§ Collected data:
========================================================================

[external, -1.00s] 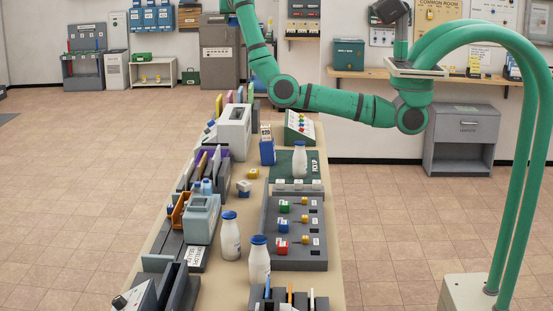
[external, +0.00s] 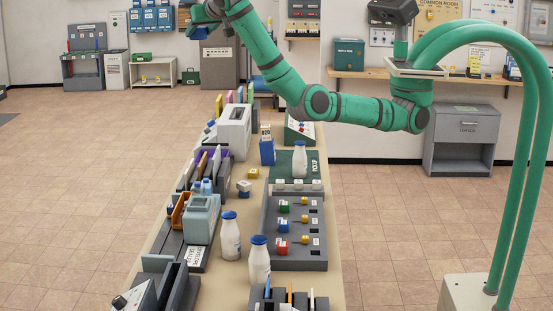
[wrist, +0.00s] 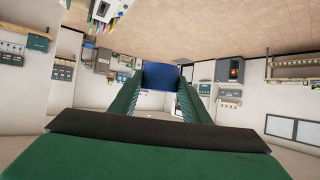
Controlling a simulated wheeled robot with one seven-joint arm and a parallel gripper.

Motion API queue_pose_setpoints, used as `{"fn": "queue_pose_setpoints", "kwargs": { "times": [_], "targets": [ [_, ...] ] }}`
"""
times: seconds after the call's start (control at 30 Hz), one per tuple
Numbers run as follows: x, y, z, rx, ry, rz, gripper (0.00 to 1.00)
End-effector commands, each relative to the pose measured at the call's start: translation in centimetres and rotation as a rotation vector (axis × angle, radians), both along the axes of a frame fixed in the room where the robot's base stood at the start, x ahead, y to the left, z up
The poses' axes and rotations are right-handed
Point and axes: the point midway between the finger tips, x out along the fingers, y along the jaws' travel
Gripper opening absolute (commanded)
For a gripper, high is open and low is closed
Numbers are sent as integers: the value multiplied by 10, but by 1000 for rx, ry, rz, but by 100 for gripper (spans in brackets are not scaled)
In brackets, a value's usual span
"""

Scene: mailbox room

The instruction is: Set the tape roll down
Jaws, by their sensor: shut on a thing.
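My gripper (external: 199,18) is raised at the top of the external view, left of the long table and well above its height. It is shut on a blue thing (external: 201,34), which I take to be the tape roll. In the wrist view the blue thing (wrist: 161,76) sits between the tips of my two green fingers (wrist: 160,90). Only one plain blue face of it shows, so its round shape cannot be made out.
The long table (external: 254,212) is crowded. White bottles with blue caps (external: 230,236), a white box with a slot (external: 234,132), a grey panel with coloured blocks (external: 294,250) and a dark green pad (external: 311,166) stand on it. The tiled floor (external: 90,190) to the left is clear.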

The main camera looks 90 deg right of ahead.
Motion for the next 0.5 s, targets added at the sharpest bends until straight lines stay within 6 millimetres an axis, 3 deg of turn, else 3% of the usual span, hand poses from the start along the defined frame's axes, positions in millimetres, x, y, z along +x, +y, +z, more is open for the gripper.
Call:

========================================================================

§ Requirement: Working from the material above, transcribe it exactly while omitting pictures.

§ The reply:
[external, -1.00s] 
[external, +0.00s] 
[wrist, +0.00s] 
Controlling a simulated wheeled robot with one seven-joint arm and a parallel gripper.

Motion API queue_pose_setpoints, used as `{"fn": "queue_pose_setpoints", "kwargs": { "times": [_], "targets": [ [_, ...] ] }}`
"""
times: seconds after the call's start (control at 30 Hz), one per tuple
Numbers run as follows: x, y, z, rx, ry, rz, gripper (0.00 to 1.00)
End-effector commands, each relative to the pose measured at the call's start: translation in centimetres and rotation as a rotation vector (axis × angle, radians), both along the axes of a frame fixed in the room where the robot's base stood at the start, x ahead, y to the left, z up
The poses' axes and rotations are right-handed
Point and axes: the point midway between the finger tips, x out along the fingers, y along the jaws' travel
Gripper opening absolute (commanded)
For a gripper, high is open and low is closed
Numbers are sent as integers: the value multiplied by 10, but by 1000 for rx, ry, rz, but by 100 for gripper (spans in brackets are not scaled)
In brackets, a value's usual span
"""

Scene: mailbox room

The instruction is: Set the tape roll down
Jaws, by their sensor: shut on a thing.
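My gripper (external: 199,18) is raised at the top of the external view, left of the long table and well above its height. It is shut on a blue thing (external: 201,34), which I take to be the tape roll. In the wrist view the blue thing (wrist: 161,76) sits between the tips of my two green fingers (wrist: 160,90). Only one plain blue face of it shows, so its round shape cannot be made out.
The long table (external: 254,212) is crowded. White bottles with blue caps (external: 230,236), a white box with a slot (external: 234,132), a grey panel with coloured blocks (external: 294,250) and a dark green pad (external: 311,166) stand on it. The tiled floor (external: 90,190) to the left is clear.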

The main camera looks 90 deg right of ahead.
Motion for the next 0.5 s, targets added at the sharpest bends until straight lines stay within 6 millimetres an axis, 3 deg of turn, else 3% of the usual span, hand poses from the start along the defined frame's axes, positions in millimetres, x, y, z along +x, +y, +z, more is open for the gripper.
Call:

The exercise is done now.